> [TASK BRIEF]: Write out the whole listing exactly as it stands.
## start
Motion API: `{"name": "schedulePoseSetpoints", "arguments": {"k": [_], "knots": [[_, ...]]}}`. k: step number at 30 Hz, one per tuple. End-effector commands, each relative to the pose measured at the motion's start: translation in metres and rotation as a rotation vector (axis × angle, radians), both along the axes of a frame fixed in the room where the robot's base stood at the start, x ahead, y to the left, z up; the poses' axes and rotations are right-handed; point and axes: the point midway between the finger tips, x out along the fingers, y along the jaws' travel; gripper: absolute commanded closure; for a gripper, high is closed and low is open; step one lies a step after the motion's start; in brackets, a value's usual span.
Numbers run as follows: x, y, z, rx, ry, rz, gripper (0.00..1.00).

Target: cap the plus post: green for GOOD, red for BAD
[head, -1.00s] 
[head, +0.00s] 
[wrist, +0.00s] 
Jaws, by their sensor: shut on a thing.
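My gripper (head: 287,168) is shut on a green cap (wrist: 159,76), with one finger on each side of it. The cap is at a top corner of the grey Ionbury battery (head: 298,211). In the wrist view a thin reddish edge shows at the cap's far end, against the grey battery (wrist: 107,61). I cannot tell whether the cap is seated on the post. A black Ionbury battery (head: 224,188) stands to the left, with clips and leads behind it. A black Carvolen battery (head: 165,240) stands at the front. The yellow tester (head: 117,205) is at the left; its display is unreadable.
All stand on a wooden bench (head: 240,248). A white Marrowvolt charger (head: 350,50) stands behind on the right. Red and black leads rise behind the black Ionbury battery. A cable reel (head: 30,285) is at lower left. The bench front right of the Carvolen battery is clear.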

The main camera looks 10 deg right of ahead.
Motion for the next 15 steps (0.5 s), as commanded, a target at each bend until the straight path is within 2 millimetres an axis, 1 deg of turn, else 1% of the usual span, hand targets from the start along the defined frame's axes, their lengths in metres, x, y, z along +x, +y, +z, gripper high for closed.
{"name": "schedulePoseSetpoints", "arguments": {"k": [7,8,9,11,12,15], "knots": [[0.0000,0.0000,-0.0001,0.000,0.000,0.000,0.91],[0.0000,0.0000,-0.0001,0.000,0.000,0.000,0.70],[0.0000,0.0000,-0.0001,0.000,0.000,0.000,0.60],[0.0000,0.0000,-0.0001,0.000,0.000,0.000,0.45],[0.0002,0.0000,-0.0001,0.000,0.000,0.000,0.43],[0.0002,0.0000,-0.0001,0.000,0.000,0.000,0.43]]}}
## end
> [PROBLEM SOLUTION]:
Motion API: `{"name": "schedulePoseSetpoints", "arguments": {"k": [_], "knots": [[_, ...]]}}`. k: step number at 30 Hz, one per tuple. End-effector commands, each relative to the pose measured at the motion's start: translation in metres and rotation as a rotation vector (axis × angle, radians), both along the axes of a frame fixed in the room where the robot's base stood at the start, x ahead, y to the left, z up; the poses' axes and rotations are right-handed; point and axes: the point midway between the finger tips, x out along the fingers, y along the jaws' travel; gripper: absolute commanded closure; for a gripper, high is closed and low is open; step one lies a step after the motion's start; in brackets, a value's usual span.
Numbers run as follows: x, y, z, rx, ry, rz, gripper (0.00..1.00).

Target: cap the plus post: green for GOOD, red for BAD
[head, -1.00s] 
[head, +0.00s] 
[wrist, +0.00s] 
Jaws, by their sensor: shut on a thing.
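My gripper (head: 287,168) is shut on a green cap (wrist: 159,76), with one finger on each side of it. The cap is at a top corner of the grey Ionbury battery (head: 298,211). In the wrist view a thin reddish edge shows at the cap's far end, against the grey battery (wrist: 107,61). I cannot tell whether the cap is seated on the post. A black Ionbury battery (head: 224,188) stands to the left, with clips and leads behind it. A black Carvolen battery (head: 165,240) stands at the front. The yellow tester (head: 117,205) is at the left; its display is unreadable.
All stand on a wooden bench (head: 240,248). A white Marrowvolt charger (head: 350,50) stands behind on the right. Red and black leads rise behind the black Ionbury battery. A cable reel (head: 30,285) is at lower left. The bench front right of the Carvolen battery is clear.

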The main camera looks 10 deg right of ahead.
Motion for the next 15 steps (0.5 s), as commanded, a target at each bend until the straight path is within 2 millimetres an axis, 1 deg of turn, else 1% of the usual span, hand targets from the start along the defined frame's axes, their lengths in metres, x, y, z along +x, +y, +z, gripper high for closed.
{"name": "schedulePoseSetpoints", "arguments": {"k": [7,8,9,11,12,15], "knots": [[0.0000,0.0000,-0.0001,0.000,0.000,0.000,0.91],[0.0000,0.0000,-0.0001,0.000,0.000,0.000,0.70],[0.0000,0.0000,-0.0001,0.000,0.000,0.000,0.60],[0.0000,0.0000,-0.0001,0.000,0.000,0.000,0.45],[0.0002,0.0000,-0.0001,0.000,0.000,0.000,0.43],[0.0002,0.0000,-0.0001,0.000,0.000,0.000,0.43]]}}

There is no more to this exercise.